* [Written instruction] Exactly repeat the material, dropping every picture from the copy.

* [Dataset content]

▼

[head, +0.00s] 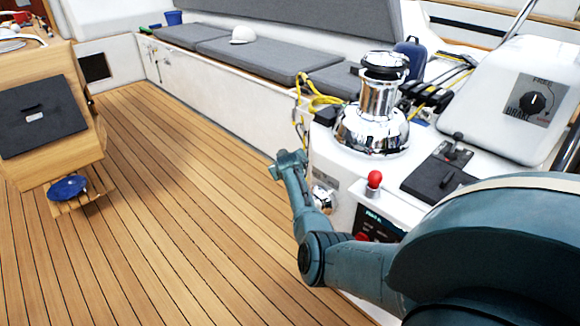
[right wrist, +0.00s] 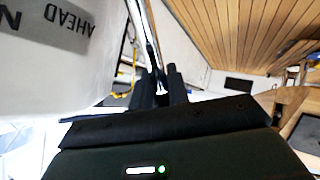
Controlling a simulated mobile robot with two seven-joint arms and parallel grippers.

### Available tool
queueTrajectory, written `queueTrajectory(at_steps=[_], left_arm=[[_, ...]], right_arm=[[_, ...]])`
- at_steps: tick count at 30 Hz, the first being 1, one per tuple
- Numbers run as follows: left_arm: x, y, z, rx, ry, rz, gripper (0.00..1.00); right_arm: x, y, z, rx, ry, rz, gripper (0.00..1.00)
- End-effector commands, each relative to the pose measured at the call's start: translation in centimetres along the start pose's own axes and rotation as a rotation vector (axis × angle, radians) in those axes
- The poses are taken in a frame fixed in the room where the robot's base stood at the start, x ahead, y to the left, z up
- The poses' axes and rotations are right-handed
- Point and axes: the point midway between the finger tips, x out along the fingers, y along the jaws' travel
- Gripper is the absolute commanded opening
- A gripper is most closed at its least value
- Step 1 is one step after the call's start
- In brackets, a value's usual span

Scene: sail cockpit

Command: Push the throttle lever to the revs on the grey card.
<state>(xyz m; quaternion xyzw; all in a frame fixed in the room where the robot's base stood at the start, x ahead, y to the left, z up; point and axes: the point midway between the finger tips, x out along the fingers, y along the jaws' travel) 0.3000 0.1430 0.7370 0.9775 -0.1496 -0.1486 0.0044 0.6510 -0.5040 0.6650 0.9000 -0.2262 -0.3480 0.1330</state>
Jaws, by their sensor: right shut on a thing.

▲

* [Response]
[head, +0.00s] 
[right wrist, +0.00s] 
Controlling a simulated mobile robot with two seven-joint arms and parallel grippers.

### Available tool
queueTrajectory, written `queueTrajectory(at_steps=[_], left_arm=[[_, ...]], right_arm=[[_, ...]])`
- at_steps: tick count at 30 Hz, the first being 1, one per tuple
- Numbers run as follows: left_arm: x, y, z, rx, ry, rz, gripper (0.00..1.00); right_arm: x, y, z, rx, ry, rz, gripper (0.00..1.00)
- End-effector commands, each relative to the pose measured at the call's start: translation in centimetres along the start pose's own axes and rotation as a rotation vector (axis × angle, radians) in those axes
- The poses are taken in a frame fixed in the room where the robot's base stood at the start, x ahead, y to the left, z up
- The poses' axes and rotations are right-handed
- Point and axes: the point midway between the finger tips, x out along the fingers, y along the jaws' travel
- Gripper is the absolute commanded opening
- A gripper is most closed at its least value
- Step 1 is one step after the call's start
- In brackets, a value's usual span

Scene: sail cockpit

Command: Push the throttle lever to the revs on the grey card.
<state>(xyz m; quaternion xyzw; all in a frame fixed in the room where the robot's base stood at the start, x ahead, y to the left, z up; point and axes: the point midway between the finger tips, x out along the fingers, y along the jaws' travel) 0.3000 0.1430 0.7370 0.9775 -0.1496 -0.1486 0.0044 0.6510 -0.5040 0.6650 0.9000 -0.2262 -0.3480 0.1330</state>
Jaws, by their sensor: right shut on a thing.

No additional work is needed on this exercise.